A ministra ainda tem fôlego para fazer uma distinção dos efeitos da crise entre os países centrais e os emergentes. "Há uma diferença entre desaceleração, que é o que pode acontecer com os emergentes, para recessão e depressão", diz. "Hoje o temor dos países desenvolvidos é depressão. Que tem recessão, já se sabe. Todo o esforço dos governos é para deixar ser uma recessão: os governos dos países centrais, que hoje estão intervindo na economia, praticando uma política agressiva, inclusive aumentando de maneira estarrecedora o seu déficit público."

"O que o governo está fazendo é usar todos os instrumentos que tem para não deixar que no Brasil nós sejamos mais atingidos por mais do que uma desaceleração", conta Dilma, ao ser questionada se a crise, no Brasil, não se estenderá à fase dois, a da recessão. "A nossa situação é diferente da deles. O nosso sistema financeiro não quebrou, nos temos um mercado interno, nós somos um país com um mercado interno de peso, nós somos um país continental, nós ampliamos esse mercado interno trazendo consumidores para ele, nós temos instrumental para usar, e estamos participando de todas as discussões internacionais no sentido de ter a melhor solução para o Brasil."

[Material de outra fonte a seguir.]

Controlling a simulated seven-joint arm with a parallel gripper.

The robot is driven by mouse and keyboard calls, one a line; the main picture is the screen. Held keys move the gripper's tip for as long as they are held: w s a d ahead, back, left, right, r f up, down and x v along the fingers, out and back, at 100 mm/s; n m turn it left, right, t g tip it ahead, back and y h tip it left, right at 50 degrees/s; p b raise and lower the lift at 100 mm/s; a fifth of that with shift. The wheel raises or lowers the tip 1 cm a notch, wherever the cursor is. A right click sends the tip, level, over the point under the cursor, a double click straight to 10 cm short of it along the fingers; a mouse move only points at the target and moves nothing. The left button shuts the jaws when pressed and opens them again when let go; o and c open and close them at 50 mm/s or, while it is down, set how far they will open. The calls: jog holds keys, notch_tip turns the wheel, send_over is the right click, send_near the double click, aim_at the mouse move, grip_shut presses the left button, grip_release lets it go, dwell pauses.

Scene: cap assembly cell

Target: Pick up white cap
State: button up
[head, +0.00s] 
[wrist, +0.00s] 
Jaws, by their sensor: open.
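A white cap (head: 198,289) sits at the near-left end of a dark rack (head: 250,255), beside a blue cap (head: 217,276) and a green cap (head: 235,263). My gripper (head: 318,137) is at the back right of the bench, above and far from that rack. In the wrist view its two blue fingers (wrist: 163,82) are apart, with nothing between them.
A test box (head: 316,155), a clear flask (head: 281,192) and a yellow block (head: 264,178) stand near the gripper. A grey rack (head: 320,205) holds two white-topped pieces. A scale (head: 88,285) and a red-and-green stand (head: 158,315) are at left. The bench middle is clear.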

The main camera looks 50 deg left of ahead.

É esse, nos termos de Dilma, o trabalho do governo. "Foi feito um enorme esforço para responder imediatamente a uma crise profunda. Nós colocamos todos os instrumentos que podíamos, estão todos eles enfileiradinhos", diz a ministra, para arrematar como quem não teme que, amanhã, a crise possa mostrar que o governo deixou de recorrer a algum instrumento ao seu alcance: "Fizemos todo o serviço. E agora temos uma política anticíclica." E o que vem a ser uma política anticíclica? "É o papel em que o Estado tem de manter o nível do investimento. Nós vamos manter, através do PAC, o nível dos investimentos, e através das políticas sociais, o nível de consumo, não deixando que as camadas mais pobres da população paguem o pato."